Wednesday, October 28, 2009

The Long Count




BAM glows at night. Leo Villareal’s ongoing exhibit Stars lights up the arched windows in the evening and threatens to kill me: whenever I bike past it on my way home from work I have trouble looking away from it and bringing my eyes back on the road.

Last night, what was going on inside at the Gilman Opera House matched the façade.

Art moves. As far as I’m concerned, if it doesn’t move, it’s not art. And I’m not talking about bikes here.

Whether you understand what is in front of you or not, it is art’s ability to stir deep emotions that makes it art as far as I’m concerned. I’m sure there are those who would be able to take apart The Long Count and analyze its metaphors, explain its use of symbols, and understand the message within.

I’m not one of those. I can’t say I understood what all that was about, but when I left my body was still vibrating with the echoes of what had gone on inside.

The stage was framed by two diamond cut screens set at an angle, joined by an equilateral triangle. When the performance started, images were projected on the screen like a roving kaleidoscope being held against a dreamscape: from wheat fields, to images of vaguely industrial settings, to color splotches that seemed to react to the sound, to ink drawings that reminded me of Van Gogh abstractions.

And the music! Take a twelve-piece orchestra, mix it with a good dose of The National, sprinkle it with great female vocalists and bake it in glowing images in front of a rapt audience for 70 minutes.

String instruments have always gotten to me. It’s not only the sound. When the bow goes across the strings, I can feel it move across my chest, catching and pulling.
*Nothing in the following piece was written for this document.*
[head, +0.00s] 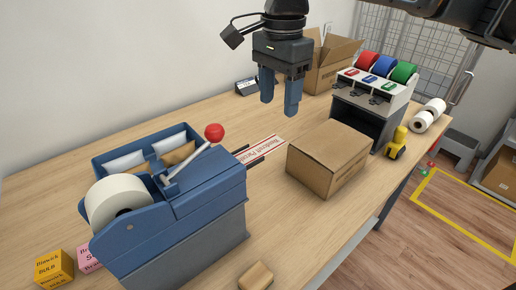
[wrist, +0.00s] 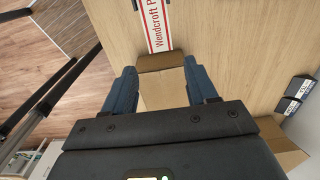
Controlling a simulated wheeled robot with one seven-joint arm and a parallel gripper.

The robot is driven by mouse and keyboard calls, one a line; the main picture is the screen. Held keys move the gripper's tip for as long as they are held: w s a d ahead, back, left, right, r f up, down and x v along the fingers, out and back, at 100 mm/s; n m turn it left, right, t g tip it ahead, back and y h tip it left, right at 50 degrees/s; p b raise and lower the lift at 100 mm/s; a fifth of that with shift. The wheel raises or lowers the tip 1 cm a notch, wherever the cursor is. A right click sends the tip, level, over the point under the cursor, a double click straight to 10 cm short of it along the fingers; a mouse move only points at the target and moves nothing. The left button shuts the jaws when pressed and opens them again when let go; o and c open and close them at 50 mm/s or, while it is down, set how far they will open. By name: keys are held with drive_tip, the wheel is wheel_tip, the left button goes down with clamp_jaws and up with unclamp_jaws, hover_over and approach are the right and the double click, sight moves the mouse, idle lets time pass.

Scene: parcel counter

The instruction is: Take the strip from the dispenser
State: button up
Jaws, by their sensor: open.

About midway through, there was a fast cello solo that was followed by a plucked viola. Its intensity was making it difficult for me to breathe. There was a hand violenty squeezing my heart and I wanted to run, jump, but I was trapped in a polite opera chair. Unable to take it any longer, I pulled my eyes from the musicians and looked up. On the screen above them, yellow exploding shards were speeding out of the stage and washing over us.

When it was all over, the audience burst into a standing ovation.

As we were leaving, I could feel my bag vibrating, but it wasn’t the buzzing of the phone. I asked my friend to hold it for me, but it wasn’t the bag. I stood still outside BAM and I could feel a faint but discernible vibration – and extended hum not only in my arm but through most of my body.

It was the best show I have seen in a long time: I cried, I bobbed in my chair to great music, I gasped, and when it was done I was exhausted by its beauty.

But it wasn’t for everyone: two people in the front row left early into on. There was a mother and son team sitting on my left. He fell asleep. She was covering her ears.